*WHAT THE EXERCISE ASKS*
Determine the number of lines that have the string "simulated" in them, and give only that number.

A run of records
★ ★ ★
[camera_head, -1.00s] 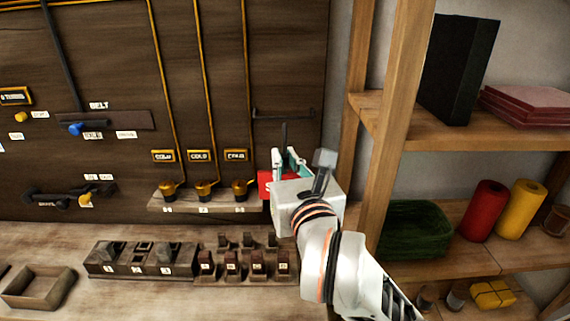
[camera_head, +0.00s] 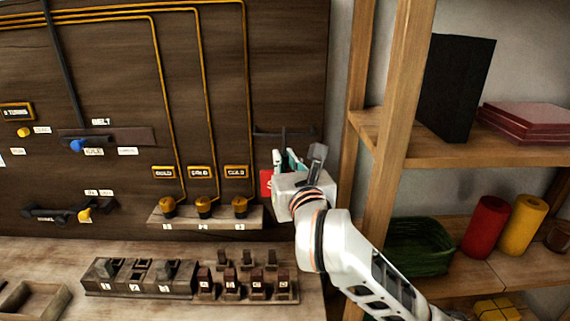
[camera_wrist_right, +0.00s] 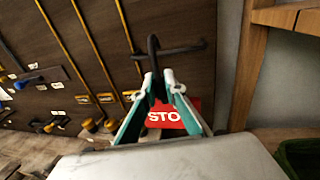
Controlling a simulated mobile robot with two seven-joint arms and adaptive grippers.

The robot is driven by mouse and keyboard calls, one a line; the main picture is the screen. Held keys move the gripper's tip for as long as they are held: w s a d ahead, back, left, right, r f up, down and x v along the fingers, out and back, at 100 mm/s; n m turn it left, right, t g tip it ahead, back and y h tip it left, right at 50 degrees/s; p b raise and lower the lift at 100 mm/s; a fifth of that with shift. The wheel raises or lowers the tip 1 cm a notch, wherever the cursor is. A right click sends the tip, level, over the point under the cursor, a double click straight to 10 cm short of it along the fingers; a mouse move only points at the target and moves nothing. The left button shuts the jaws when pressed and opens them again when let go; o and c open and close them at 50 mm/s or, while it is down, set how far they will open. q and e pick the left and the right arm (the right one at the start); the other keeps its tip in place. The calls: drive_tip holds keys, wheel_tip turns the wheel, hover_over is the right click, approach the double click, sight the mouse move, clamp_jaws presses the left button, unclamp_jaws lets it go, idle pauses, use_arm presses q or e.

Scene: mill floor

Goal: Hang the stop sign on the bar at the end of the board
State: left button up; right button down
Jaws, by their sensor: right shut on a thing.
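The stop sign (camera_wrist_right: 172,117) is a red plate with white letters, and a dark hook (camera_wrist_right: 153,55) rises above it. My right gripper (camera_wrist_right: 160,80) is shut on the sign, its teal-lined fingers on either side of the hook's lower part. In the head view, the gripper (camera_head: 288,160) hides most of the sign (camera_head: 266,183). The dark bar (camera_head: 270,133) sticks out at the board's right end. In the wrist view, the hook's top overlaps the bar (camera_wrist_right: 185,50); I cannot tell whether they touch. My left gripper is out of view.
The wooden board (camera_head: 100,100) carries cables, labels and levers. A ledge with three yellow-topped knobs (camera_head: 204,206) is left of my gripper. A shelf post (camera_head: 385,150) stands close on the right. Switch blocks (camera_head: 140,278) sit on the bench below.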

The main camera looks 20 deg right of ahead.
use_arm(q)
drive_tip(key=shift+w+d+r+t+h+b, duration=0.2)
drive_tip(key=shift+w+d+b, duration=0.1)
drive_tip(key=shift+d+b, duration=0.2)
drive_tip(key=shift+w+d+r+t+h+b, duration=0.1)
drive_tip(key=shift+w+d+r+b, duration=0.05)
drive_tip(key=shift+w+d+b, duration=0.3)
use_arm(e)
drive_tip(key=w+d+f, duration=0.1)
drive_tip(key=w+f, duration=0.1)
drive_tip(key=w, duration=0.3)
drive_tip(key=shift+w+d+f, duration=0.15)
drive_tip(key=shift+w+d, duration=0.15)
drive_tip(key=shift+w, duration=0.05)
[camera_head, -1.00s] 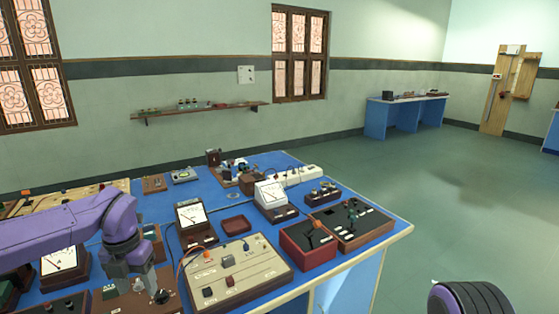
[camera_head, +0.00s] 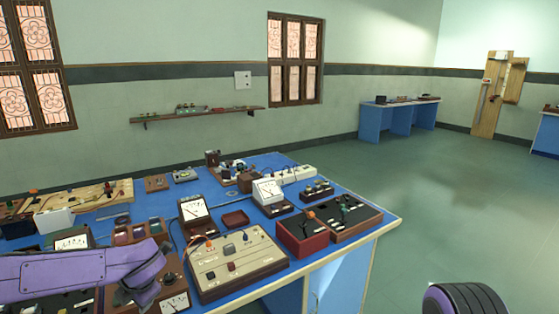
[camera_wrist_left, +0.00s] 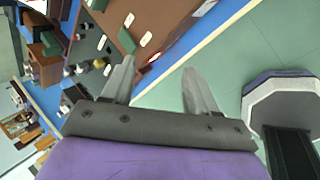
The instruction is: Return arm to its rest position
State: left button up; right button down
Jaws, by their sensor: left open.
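My left arm (camera_head: 75,277) is purple and comes in low from the left in the head view, over the front left part of the blue bench (camera_head: 352,240). Its fingers are not clearly seen there. In the left wrist view my left gripper (camera_wrist_left: 158,66) has its two grey fingers spread apart with nothing between them. Beyond the fingers lie a brown panel with white labels, the bench's pale edge and the green floor. My right gripper is in neither view.
The bench holds a beige panel (camera_head: 238,263), a red-brown switch box (camera_head: 302,234), a white-faced meter (camera_head: 268,191) and many other instruments. A wall shelf (camera_head: 198,114) hangs behind. Another blue bench (camera_head: 400,116) stands far off.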

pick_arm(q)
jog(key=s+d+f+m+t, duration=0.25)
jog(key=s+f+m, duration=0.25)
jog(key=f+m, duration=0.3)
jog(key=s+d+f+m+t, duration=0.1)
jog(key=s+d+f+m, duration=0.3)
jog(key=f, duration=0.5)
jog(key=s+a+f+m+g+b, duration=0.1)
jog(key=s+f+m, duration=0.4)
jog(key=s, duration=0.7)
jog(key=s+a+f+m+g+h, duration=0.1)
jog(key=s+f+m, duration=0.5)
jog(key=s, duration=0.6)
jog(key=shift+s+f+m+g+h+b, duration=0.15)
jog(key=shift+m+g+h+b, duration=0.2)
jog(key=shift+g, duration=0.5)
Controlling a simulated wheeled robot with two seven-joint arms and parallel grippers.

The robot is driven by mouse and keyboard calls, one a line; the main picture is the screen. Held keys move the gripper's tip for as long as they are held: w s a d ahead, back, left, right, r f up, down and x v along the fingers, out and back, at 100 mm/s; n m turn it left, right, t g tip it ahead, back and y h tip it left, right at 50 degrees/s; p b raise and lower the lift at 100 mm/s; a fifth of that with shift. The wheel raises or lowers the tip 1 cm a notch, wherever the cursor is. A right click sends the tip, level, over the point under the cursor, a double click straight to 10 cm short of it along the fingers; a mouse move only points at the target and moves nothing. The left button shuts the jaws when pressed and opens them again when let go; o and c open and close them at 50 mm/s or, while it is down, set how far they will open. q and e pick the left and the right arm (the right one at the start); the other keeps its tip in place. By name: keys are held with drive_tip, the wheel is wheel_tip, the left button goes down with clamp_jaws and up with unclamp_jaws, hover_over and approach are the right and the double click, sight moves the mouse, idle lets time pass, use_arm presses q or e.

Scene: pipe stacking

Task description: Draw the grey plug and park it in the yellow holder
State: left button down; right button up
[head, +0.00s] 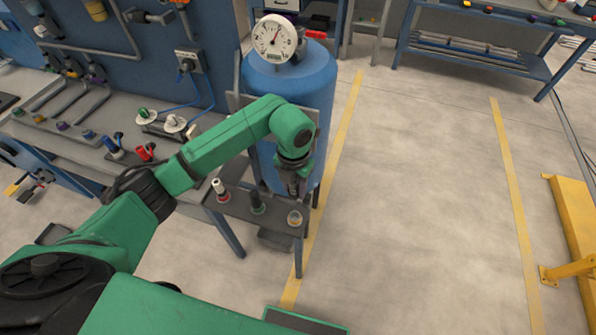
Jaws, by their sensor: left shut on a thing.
★ ★ ★
*EXERCISE RESPONSE*
2